## Written instruction
Any pictures in the records below must be left out when you repeat the lines from the line containing "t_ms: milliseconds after" through the line containing "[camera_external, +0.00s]" exactly.
• • •
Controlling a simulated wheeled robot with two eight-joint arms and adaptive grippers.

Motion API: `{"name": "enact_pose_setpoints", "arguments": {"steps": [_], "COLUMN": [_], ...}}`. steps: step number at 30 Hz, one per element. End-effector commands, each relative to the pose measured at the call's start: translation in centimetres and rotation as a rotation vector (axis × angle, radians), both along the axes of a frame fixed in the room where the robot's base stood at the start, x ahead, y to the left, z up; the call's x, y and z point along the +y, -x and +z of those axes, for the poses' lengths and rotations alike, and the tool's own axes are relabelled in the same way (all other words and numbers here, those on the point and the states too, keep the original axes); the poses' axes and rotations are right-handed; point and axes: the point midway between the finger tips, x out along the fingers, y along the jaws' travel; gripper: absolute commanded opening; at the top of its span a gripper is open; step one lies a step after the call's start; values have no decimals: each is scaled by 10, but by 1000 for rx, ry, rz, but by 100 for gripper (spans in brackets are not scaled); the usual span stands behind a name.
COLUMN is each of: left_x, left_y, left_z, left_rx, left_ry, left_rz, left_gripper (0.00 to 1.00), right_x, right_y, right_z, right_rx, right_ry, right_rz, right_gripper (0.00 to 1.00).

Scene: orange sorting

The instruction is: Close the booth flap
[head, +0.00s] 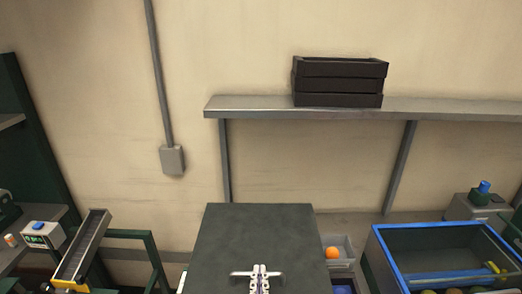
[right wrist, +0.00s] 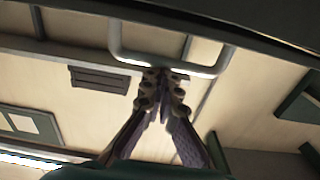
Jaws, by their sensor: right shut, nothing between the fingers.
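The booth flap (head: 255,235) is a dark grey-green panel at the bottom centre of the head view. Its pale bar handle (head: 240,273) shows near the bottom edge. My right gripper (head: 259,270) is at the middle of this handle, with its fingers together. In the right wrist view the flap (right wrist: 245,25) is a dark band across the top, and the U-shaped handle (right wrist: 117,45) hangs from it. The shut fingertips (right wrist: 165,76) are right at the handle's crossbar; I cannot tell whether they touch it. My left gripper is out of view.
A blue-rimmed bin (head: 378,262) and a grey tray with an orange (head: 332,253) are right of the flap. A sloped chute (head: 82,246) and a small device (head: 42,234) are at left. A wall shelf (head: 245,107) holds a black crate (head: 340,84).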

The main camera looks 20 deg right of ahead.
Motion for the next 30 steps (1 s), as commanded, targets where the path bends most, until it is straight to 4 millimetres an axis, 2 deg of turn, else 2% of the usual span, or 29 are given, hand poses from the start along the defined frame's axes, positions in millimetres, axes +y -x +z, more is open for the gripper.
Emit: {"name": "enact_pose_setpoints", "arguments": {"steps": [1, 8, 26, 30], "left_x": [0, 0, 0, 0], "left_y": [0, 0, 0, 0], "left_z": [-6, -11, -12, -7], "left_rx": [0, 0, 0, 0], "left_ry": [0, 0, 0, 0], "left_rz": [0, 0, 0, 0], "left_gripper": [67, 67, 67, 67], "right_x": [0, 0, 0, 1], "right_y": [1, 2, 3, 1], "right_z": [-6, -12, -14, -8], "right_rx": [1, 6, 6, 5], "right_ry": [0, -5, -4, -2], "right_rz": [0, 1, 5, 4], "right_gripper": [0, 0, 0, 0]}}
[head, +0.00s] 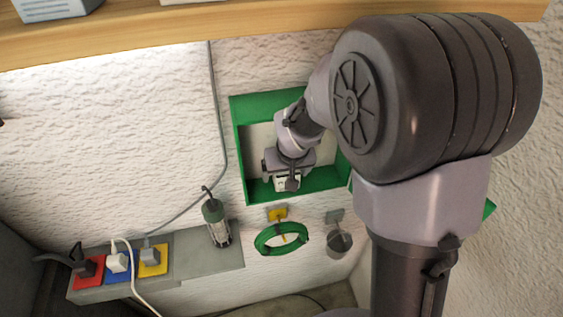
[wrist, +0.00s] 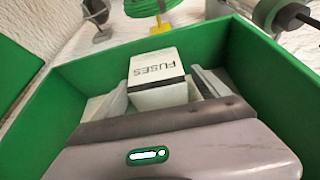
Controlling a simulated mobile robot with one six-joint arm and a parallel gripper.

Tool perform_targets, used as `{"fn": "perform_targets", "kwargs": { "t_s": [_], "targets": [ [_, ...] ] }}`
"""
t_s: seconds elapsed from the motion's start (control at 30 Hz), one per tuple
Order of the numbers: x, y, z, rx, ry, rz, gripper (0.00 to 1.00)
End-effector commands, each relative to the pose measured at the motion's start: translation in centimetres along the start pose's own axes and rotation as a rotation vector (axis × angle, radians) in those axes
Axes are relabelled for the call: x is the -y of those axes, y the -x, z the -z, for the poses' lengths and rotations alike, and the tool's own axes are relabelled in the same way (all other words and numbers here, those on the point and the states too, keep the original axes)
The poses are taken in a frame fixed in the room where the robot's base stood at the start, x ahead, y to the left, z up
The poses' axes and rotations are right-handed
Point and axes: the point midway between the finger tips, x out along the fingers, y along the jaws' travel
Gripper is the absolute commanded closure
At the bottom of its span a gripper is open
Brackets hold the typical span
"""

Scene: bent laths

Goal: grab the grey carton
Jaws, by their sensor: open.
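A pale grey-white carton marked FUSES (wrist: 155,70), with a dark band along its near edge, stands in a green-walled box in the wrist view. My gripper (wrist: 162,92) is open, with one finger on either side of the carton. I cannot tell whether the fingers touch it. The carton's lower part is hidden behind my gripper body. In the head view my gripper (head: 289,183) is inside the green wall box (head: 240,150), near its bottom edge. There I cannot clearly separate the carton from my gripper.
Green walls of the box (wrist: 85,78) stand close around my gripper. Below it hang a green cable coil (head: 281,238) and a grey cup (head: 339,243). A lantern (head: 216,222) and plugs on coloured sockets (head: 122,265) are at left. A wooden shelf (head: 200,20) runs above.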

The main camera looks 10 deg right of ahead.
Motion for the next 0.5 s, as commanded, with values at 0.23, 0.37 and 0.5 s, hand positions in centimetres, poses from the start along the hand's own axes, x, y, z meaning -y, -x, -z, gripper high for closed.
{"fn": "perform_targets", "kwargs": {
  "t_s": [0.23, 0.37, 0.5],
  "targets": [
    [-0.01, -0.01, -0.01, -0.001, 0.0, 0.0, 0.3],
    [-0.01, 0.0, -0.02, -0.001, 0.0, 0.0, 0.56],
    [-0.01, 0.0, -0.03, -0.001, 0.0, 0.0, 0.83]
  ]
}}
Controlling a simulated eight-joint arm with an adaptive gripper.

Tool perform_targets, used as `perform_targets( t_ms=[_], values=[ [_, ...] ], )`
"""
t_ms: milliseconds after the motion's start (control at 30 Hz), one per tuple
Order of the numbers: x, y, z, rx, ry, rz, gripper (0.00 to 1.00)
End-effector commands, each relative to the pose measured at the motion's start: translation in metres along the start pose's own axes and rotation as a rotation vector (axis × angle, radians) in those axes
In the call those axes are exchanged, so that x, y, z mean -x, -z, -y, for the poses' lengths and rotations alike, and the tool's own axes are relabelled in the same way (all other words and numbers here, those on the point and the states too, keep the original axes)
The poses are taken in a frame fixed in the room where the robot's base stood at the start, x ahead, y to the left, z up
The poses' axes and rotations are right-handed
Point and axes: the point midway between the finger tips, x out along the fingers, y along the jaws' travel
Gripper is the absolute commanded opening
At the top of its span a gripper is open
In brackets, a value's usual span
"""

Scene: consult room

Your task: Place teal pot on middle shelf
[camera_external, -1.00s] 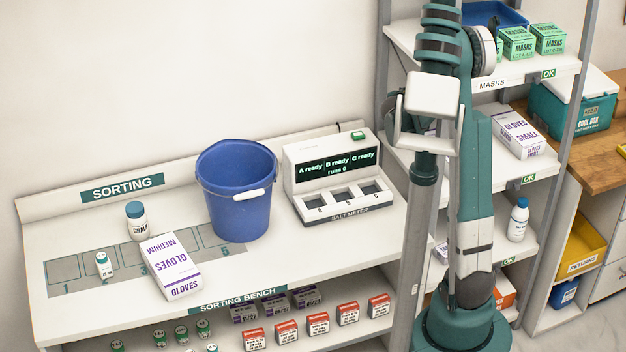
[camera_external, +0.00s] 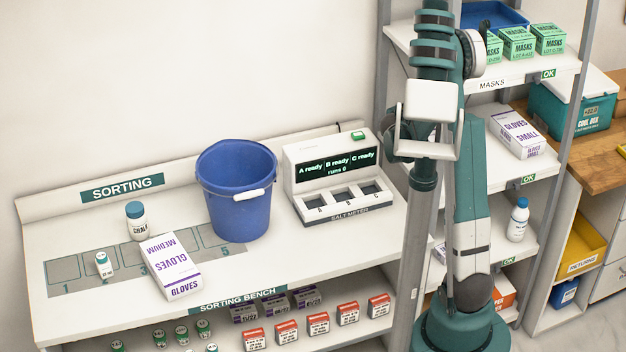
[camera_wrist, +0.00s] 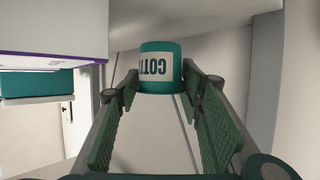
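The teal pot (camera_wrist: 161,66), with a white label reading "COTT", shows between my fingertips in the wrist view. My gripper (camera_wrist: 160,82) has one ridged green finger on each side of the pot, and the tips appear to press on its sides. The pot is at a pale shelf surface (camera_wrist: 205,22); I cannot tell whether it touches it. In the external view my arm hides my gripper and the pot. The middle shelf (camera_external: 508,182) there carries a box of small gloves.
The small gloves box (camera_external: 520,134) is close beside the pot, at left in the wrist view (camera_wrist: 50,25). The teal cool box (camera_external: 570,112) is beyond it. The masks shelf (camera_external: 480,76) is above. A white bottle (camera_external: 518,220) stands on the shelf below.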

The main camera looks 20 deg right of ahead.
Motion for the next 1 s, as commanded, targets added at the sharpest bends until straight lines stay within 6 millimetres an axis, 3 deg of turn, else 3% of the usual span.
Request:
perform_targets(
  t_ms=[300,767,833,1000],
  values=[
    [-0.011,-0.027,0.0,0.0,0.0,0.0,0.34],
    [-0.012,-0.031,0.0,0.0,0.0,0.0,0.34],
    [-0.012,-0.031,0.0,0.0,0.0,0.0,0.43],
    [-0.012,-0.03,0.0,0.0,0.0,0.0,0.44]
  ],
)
• • •
## In response
t_ms: milliseconds after the motion's start (control at 30 Hz), one per tuple
Order of the numbers: x, y, z, rx, ry, rz, gripper (0.00 to 1.00)
End-effector commands, each relative to the pose measured at the motion's start: translation in metres along the start pose's own axes and rotation as a rotation vector (axis × angle, radians) in those axes
In the call those axes are exchanged, so that x, y, z mean -x, -z, -y, for the poses' lengths and rotations alike, and the tool's own axes are relabelled in the same way (all other words and numbers here, those on the point and the states too, keep the original axes)
The poses are taken in a frame fixed in the room where the robot's base stood at the start, x ahead, y to the left, z up
The poses' axes and rotations are right-handed
Point and axes: the point midway between the finger tips, x out along the fingers, y along the jaws' travel
Gripper is the absolute commanded opening
At the top of its span a gripper is open
In brackets, a value's usual span
"""

Scene: consult room

Your task: Place teal pot on middle shelf
[camera_external, -1.00s] 
[camera_external, +0.00s] 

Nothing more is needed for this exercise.